> **WRITTEN PROBLEM**
Find each line with "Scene" and copy it.

> **EXTRACTED INFORMATION**
** Begin **
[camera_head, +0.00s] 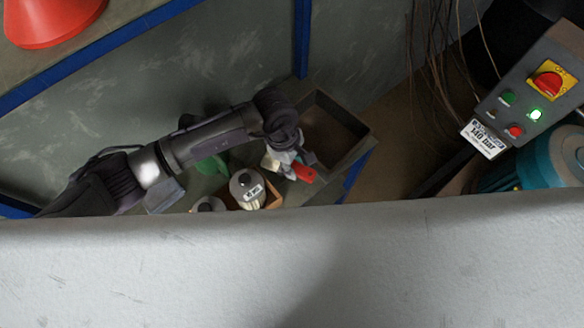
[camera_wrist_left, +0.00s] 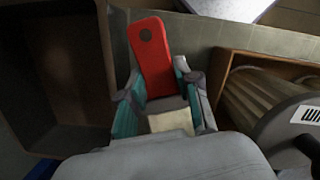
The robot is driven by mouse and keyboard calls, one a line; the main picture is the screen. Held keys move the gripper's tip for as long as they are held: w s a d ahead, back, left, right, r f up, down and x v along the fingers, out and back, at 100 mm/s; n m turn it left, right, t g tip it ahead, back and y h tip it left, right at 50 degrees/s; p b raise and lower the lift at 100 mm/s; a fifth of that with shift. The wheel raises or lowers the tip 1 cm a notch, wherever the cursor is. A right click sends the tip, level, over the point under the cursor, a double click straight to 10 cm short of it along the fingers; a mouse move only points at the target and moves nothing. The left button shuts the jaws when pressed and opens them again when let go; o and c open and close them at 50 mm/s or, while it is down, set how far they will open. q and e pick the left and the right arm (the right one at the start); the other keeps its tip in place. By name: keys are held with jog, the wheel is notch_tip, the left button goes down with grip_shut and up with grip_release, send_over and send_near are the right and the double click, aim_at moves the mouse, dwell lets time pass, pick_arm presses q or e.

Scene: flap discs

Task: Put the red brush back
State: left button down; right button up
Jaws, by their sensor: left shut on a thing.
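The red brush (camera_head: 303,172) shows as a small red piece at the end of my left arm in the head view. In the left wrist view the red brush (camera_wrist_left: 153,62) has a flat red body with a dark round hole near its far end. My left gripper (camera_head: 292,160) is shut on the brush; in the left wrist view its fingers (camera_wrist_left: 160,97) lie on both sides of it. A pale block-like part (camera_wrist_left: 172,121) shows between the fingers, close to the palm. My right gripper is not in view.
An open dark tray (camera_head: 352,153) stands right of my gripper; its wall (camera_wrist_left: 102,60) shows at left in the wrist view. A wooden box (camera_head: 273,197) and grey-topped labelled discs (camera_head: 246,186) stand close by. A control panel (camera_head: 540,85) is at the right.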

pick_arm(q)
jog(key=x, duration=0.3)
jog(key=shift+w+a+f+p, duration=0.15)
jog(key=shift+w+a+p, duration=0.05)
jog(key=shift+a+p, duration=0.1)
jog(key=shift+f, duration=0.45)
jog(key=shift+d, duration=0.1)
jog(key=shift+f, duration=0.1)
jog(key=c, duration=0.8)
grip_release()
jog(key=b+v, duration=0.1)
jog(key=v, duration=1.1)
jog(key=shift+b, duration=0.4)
** End **
** Begin **
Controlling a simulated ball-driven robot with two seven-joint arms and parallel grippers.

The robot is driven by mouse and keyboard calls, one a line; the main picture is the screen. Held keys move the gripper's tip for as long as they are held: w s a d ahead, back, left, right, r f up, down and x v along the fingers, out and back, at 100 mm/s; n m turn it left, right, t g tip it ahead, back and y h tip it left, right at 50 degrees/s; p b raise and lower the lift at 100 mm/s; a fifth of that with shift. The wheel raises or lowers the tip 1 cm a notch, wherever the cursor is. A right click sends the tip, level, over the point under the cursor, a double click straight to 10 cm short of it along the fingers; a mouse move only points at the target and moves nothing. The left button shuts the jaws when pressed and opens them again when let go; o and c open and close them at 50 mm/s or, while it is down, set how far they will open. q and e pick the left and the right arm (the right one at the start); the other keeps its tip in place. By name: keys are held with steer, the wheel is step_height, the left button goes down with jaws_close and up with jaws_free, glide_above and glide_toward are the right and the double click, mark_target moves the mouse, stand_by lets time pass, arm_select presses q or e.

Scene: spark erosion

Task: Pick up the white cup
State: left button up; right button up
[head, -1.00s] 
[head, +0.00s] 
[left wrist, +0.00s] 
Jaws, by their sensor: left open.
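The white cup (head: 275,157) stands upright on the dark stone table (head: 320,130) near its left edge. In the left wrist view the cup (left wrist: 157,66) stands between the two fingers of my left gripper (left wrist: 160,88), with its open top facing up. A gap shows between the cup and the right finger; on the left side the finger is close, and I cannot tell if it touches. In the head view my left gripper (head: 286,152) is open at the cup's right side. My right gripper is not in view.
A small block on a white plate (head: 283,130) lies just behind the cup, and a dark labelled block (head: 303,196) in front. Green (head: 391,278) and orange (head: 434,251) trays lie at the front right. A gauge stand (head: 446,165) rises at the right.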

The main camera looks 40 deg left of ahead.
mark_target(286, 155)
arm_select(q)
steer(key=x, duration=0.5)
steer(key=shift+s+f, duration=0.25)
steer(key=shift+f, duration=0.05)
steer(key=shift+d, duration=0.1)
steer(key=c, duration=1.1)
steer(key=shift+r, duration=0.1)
** End **
> **COMPLETED TASK**
Scene: flap discs
Scene: spark erosion

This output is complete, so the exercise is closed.